Well several million times he has asked his bd14 to take her cat with her to her moms to live there because she spends more time there and the cat is one of those weird ones that really only likes her so when shes not here the cat spends his time being afraid of everyone and everything. Lurking in corners being afraid of the world. You look at that cat wrong and you won't see it for 2 weeks! In addition one of my cats is younger and in his teenage years and he LOVES nothing more than attacking her cat (so we keep them separated). So I suggested that her cat would TRULY be happier living with her. She's had him for 7 years - it's hers - she should take him.

She refused, saying her mom didn't have enough money to take care of it. That I can understand . Well since her cat here is declawed [[[ DBF cats are both DECLAWED. I about died when i found out upon first meeting him - but don't worry he NOW knows how terrible that is and it turns out it was something his EX wanted done - wtf]]] he doesn't scratch stuff - duh - and he's fixed - and mild mannered and fat and lazy and older - so it doesn't destroy things - My DBF offered to PAY for it's expenses - food, vet, etc. if she would just take it. Still the daughter refused (after asking her mom) saying no, she couldn't afford it. Well, we were both like - at least she's being honest and for once is being responsible enough not to take on another responsibility she can't handle and MAYBE she doesn't want the extra help financially for the cat... that's a sign of maturity... maybe?

GUESS WHAT?1
Her mom turns right around and gets her a kitten (a little black cat EXACTLY like the one she has here). Well several weeks go by and I notice she stopped talking about her stupid kitten and posting pictures of it on Facebook - so I ask her how it was doing. She tells us that her mom took it to the pound because it kept scratching stuff up DUH it's a kitten -- and I guess starting spraying stuff - which means it wasn't fixed.
So.. instead of just taking the paid for cat that is already here that is her daughters she goes out and gets a new kitten that she can't afford to take care of, or get fixed or train and THEN takes it to the pound, which we all know is death row.

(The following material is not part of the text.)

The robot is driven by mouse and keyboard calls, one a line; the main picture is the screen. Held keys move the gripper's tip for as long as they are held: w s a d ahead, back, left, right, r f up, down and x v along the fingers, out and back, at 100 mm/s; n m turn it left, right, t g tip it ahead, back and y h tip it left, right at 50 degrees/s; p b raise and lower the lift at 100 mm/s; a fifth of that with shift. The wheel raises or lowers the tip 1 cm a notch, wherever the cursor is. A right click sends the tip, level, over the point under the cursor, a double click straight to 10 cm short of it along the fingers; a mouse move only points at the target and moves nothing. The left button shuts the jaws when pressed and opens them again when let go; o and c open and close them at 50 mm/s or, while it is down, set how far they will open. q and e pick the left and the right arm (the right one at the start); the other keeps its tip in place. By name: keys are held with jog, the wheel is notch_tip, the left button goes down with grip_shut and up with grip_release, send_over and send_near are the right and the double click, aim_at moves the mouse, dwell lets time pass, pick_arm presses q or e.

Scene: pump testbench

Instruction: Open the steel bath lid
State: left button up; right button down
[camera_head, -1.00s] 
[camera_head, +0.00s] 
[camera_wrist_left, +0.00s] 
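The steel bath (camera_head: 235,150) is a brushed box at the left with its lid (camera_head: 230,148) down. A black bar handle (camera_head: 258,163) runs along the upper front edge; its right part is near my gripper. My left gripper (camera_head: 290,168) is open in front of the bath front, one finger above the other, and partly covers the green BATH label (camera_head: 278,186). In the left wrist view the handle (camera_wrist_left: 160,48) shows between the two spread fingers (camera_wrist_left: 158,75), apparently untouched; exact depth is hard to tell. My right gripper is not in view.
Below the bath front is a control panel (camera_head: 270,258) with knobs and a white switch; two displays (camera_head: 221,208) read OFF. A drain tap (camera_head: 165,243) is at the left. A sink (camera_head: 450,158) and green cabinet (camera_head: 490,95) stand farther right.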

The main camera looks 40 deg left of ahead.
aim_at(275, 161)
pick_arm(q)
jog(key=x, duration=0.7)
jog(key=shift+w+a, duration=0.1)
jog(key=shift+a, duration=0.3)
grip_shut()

So I took that opportunity to teach his daughter about what happens to animals when you take them to the pound. I taught her the difference between a no kill shelter and a regular one and basically flat out told her that her mom basically took her kitten to be killed. I didn't tip toe around it for a couple reasons...

  • 1. She's 14 - she should know this stuff. When I was her age I was already rescuing animals in my neighborhood.
  • 2. Her mom CLAIMS to be a VEGAN -- AND so did his daughter (up until a few weeks after this incident) I used to be a Vegan, but it was for diet and health reasons , and several of my friends were hardcore vegans most of their life, or still are. I know what it REALLY means to be one.. so no "vegan" would happily get animals they couldn't care for, and then give them a death sentence. Also I let her know the process of declawing a cat and how painful and unnecessary it is

I wanted her to know what it meant to claim being vegan, and I wanted her to know what her mom did. I wanted her to know what the responsible thing to do was, vs. what happened. I wanted her to understand that there are consequences to dropping animals off at the pound - just in case she thought she might be asking her mom for any more animals anytime soon.

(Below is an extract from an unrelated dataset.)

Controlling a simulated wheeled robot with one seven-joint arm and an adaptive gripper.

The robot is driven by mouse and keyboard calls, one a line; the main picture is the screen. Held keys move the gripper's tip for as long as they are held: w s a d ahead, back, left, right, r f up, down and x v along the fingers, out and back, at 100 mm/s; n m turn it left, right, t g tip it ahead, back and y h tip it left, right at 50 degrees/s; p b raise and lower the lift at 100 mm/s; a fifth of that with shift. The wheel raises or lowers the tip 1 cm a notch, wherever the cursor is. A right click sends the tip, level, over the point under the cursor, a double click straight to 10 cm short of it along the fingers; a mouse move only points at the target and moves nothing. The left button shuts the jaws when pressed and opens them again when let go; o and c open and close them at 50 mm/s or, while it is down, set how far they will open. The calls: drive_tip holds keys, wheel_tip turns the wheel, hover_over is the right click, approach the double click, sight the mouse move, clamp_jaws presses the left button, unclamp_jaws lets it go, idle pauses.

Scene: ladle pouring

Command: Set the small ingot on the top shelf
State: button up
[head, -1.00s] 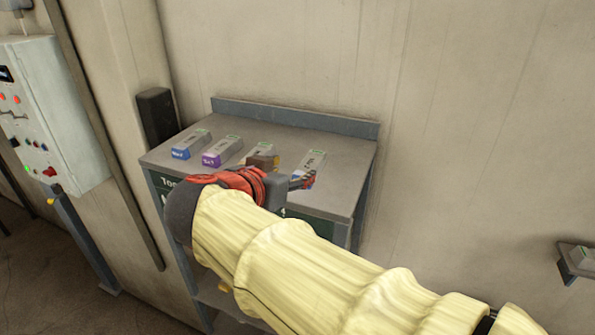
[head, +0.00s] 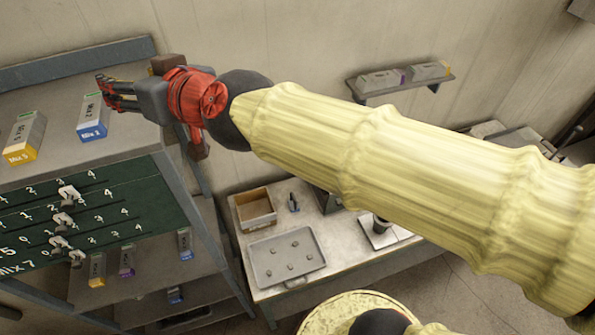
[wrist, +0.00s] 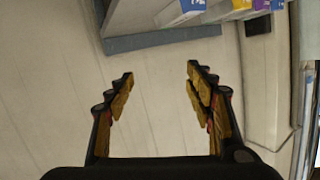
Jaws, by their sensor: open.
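The grey shelf unit's top shelf (head: 60,105) is at the left of the head view. A grey ingot with an orange end (head: 24,138) and one with a blue end (head: 93,116) lie on it. Which ingot the task calls small is unclear. My gripper (head: 102,92) is open above the back right of the top, near the blue-ended ingot. In the wrist view my gripper (wrist: 160,72) has its fingers spread and nothing between them. Beyond them are the wall and, at the top, the shelf's back lip (wrist: 165,38) with several coloured ingot ends.
Labelled ingots (head: 127,262) lie on the lower shelves, below a green slider board (head: 110,205). A wall shelf (head: 400,88) holds two ingots. A side table (head: 345,250) carries a cardboard box (head: 256,208) and a grey tray (head: 262,270) with several small lumps. My arm crosses the right side.

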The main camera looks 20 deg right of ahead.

SIDE NOTE: Her mom is one of those proud to call herself a vegan, vegans who I don't think really understands how DEEP being vegan goes (like down to skin care and hair and makeup products and researching EVERYTHING you use no matter what to make sure there are no animal ingredients OR animal testing done by the company. But she would happily pick up the phone and tell my BF not to buy his daughter groceries with meat because she wouldn't cook it (yes he often buys his daughters groceries for her BM's house). I would spend hours at the grocery store with his daughter making her put stuff back and read the ingredients and show her "hey, can't eat that. It's got eggs in it" - until finally she just gave up on it. Turned out it was because his daughter is lactose intolerant not because she actually WANTED to be vegan and now she eats meat just fine after I told her meat didn't have dairy in it. LOL

My DBF was present when this all went down and he just stood there like... ugh, this is about to get weird.. and just nodded agreeing with me here and there. At the end I just said - your dad probably just didn't want you to be sad, but I think you're old enough to know the truth right? And she agreed.

I thought he was going to be mad at me later (in private) for taking it upon myself to use that very teachable moment to actually TEACH (and maybe preach a little hehe) - but in private he actually thanked me for not shying away from it and admitted that he knew what had happened already (just hadn't told me) and that he was afraid to say anything because he thought it would just come off as him talking badly about her mother.

Comments

lilsadone's picture

Seriously, these imaginary competitions! I would hate them so much if I weren't always WINNING them. hehehe
A puppy?! Seriously!? That's like having another kid!

Newstep's picture

Our BM is the same way!!! She gets animals all the time and just get rid of them. Makes me so mad!!!! I can't stand it anymore when SD comes home all excited to say that they are getting another animal. I don't know if it's possible to report her (BM) or not but if I could I would. If you can't afford to take care of yourself then you don't need to keep getting animals.

Kes's picture

Our BM once let a pair of guinea pigs die that she left in her rented accommodation and went away on holiday. Never left anyone in charge of them. When she and DH got back (he didn't live with her at that point), they were dead.
I think this is very telling of what sort of person she is.